→ What needs to be done
In how many lines of the data does the word "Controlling" appear? Give the number by itself.
>> start Dataset excerpts
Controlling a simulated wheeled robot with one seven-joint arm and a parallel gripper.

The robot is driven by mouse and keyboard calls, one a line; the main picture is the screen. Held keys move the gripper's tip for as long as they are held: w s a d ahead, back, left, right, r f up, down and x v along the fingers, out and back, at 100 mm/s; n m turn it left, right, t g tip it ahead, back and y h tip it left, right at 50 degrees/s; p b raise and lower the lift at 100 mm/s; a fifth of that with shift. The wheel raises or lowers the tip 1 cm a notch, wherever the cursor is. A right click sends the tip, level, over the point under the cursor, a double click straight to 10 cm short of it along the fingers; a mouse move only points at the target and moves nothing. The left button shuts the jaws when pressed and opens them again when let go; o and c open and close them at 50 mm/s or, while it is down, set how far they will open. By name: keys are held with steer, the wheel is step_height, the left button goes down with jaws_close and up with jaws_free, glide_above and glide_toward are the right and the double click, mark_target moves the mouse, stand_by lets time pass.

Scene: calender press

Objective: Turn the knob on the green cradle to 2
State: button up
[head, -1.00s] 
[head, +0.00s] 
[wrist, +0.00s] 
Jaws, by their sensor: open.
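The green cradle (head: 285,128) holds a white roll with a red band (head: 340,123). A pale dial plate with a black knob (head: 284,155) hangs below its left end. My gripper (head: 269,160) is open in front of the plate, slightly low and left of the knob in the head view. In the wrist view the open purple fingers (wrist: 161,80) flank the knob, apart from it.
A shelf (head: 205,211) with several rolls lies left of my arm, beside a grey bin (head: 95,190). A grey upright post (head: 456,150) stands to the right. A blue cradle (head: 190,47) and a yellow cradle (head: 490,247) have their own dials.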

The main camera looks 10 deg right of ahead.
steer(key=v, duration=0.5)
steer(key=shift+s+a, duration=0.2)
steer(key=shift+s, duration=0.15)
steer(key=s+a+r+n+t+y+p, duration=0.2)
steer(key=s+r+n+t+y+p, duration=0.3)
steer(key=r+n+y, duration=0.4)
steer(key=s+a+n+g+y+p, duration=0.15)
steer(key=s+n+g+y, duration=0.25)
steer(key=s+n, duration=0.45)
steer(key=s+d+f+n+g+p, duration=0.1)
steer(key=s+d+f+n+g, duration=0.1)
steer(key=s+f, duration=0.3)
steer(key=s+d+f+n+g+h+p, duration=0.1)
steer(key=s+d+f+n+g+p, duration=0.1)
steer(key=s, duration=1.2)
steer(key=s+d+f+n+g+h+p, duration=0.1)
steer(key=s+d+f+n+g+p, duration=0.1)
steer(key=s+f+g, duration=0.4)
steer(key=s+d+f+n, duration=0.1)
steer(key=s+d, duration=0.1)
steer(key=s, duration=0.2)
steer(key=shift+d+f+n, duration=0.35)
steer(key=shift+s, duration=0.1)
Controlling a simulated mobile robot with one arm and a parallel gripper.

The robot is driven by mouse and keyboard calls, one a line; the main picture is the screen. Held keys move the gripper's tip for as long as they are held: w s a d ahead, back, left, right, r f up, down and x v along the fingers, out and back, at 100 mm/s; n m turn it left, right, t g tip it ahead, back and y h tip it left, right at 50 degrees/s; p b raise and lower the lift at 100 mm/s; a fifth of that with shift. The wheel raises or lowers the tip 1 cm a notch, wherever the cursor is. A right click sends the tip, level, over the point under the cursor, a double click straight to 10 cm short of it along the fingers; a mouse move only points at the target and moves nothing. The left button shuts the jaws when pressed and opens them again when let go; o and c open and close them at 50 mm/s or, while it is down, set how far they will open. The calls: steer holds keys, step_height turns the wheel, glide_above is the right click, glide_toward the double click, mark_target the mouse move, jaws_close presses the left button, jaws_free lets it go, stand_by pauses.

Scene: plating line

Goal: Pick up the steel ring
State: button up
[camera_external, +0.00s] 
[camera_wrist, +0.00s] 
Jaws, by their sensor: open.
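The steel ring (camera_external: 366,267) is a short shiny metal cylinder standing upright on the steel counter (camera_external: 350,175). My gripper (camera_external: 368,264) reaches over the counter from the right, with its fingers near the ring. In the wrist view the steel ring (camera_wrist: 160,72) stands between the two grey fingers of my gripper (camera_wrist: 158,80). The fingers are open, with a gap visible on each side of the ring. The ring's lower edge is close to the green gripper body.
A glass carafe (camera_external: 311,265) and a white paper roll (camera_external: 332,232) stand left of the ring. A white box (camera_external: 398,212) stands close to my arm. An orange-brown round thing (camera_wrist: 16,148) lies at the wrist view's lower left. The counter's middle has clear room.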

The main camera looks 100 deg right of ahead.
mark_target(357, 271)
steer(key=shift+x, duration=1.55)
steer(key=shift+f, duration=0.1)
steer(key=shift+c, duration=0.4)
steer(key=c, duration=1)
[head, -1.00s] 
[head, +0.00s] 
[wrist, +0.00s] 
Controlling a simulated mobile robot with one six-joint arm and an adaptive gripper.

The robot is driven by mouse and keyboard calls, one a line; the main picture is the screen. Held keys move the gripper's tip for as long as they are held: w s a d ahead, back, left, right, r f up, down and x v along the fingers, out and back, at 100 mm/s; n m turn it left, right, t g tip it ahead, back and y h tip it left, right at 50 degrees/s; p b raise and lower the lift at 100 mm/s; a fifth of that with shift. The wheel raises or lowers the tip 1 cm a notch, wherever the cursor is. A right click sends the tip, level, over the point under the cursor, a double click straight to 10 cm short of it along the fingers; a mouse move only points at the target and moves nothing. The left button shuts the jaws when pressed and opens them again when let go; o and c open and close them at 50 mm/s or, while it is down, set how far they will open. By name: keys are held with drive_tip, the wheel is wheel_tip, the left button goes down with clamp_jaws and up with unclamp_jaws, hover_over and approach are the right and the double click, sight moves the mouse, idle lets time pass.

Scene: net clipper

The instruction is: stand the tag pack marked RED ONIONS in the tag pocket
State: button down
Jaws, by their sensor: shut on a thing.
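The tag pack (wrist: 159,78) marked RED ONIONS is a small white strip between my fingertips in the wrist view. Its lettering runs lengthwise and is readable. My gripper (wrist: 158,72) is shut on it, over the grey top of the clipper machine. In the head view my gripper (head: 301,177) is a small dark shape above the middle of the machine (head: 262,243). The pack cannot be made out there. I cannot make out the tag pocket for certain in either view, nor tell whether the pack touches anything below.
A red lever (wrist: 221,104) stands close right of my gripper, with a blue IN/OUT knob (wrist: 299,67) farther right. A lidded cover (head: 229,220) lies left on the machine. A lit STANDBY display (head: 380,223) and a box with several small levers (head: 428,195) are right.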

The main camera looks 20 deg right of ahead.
>> end Dataset excerpts
→ Exercise output
3